Return precisely the span of lines from the top of the material below to the line containing "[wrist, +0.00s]", both included. Pictures are excluded.

### DATA SECTION
================
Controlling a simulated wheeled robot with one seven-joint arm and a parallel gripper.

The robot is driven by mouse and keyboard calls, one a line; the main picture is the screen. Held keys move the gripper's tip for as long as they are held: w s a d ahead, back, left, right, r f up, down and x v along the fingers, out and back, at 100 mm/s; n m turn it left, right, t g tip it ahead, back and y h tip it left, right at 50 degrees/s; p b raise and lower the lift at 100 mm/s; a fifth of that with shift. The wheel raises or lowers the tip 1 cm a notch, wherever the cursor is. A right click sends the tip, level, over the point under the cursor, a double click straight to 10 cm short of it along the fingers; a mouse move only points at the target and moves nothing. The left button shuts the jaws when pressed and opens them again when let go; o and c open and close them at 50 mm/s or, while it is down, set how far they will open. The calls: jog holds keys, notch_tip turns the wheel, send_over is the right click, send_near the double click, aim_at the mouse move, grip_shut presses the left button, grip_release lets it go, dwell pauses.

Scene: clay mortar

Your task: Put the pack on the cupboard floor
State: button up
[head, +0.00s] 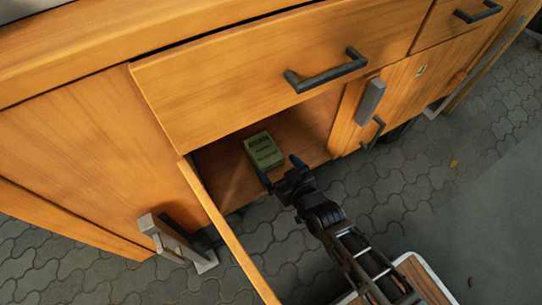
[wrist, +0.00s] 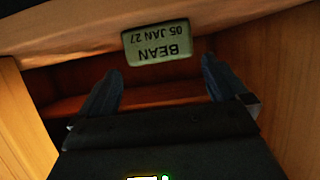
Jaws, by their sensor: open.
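The pack (head: 264,150) is a small green block labelled "BEAN 05 JAN 27". In the head view it is inside the open cupboard and appears to rest on the cupboard floor (head: 305,138). In the wrist view the pack (wrist: 156,42) shows upside down, beyond and between my fingertips. My gripper (head: 281,171) is at the cupboard opening, in front of the pack. In the wrist view my gripper (wrist: 160,66) has its two fingers spread with nothing between them, apparently apart from the pack. The pack's underside is hidden.
An open door (head: 230,235) stands close to the left of my arm. A drawer front with a dark handle (head: 326,72) overhangs the opening. The cupboard's right side (head: 345,120) bounds it. Cupboard floor shows bare on both sides of the pack. Grey paving (head: 400,200) lies outside.

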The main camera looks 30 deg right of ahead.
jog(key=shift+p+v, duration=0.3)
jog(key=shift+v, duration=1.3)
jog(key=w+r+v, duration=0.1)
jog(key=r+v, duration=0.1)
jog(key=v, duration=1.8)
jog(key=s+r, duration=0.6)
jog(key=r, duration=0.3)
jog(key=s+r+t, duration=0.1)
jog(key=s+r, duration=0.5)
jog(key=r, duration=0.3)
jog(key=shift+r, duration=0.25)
================
### SOLUTION
Controlling a simulated wheeled robot with one seven-joint arm and a parallel gripper.

The robot is driven by mouse and keyboard calls, one a line; the main picture is the screen. Held keys move the gripper's tip for as long as they are held: w s a d ahead, back, left, right, r f up, down and x v along the fingers, out and back, at 100 mm/s; n m turn it left, right, t g tip it ahead, back and y h tip it left, right at 50 degrees/s; p b raise and lower the lift at 100 mm/s; a fifth of that with shift. The wheel raises or lowers the tip 1 cm a notch, wherever the cursor is. A right click sends the tip, level, over the point under the cursor, a double click straight to 10 cm short of it along the fingers; a mouse move only points at the target and moves nothing. The left button shuts the jaws when pressed and opens them again when let go; o and c open and close them at 50 mm/s or, while it is down, set how far they will open. The calls: jog holds keys, notch_tip turns the wheel, send_over is the right click, send_near the double click, aim_at the mouse move, grip_shut presses the left button, grip_release lets it go, dwell pauses.

Scene: clay mortar

Your task: Put the pack on the cupboard floor
State: button up
[head, +0.00s] 
[wrist, +0.00s] 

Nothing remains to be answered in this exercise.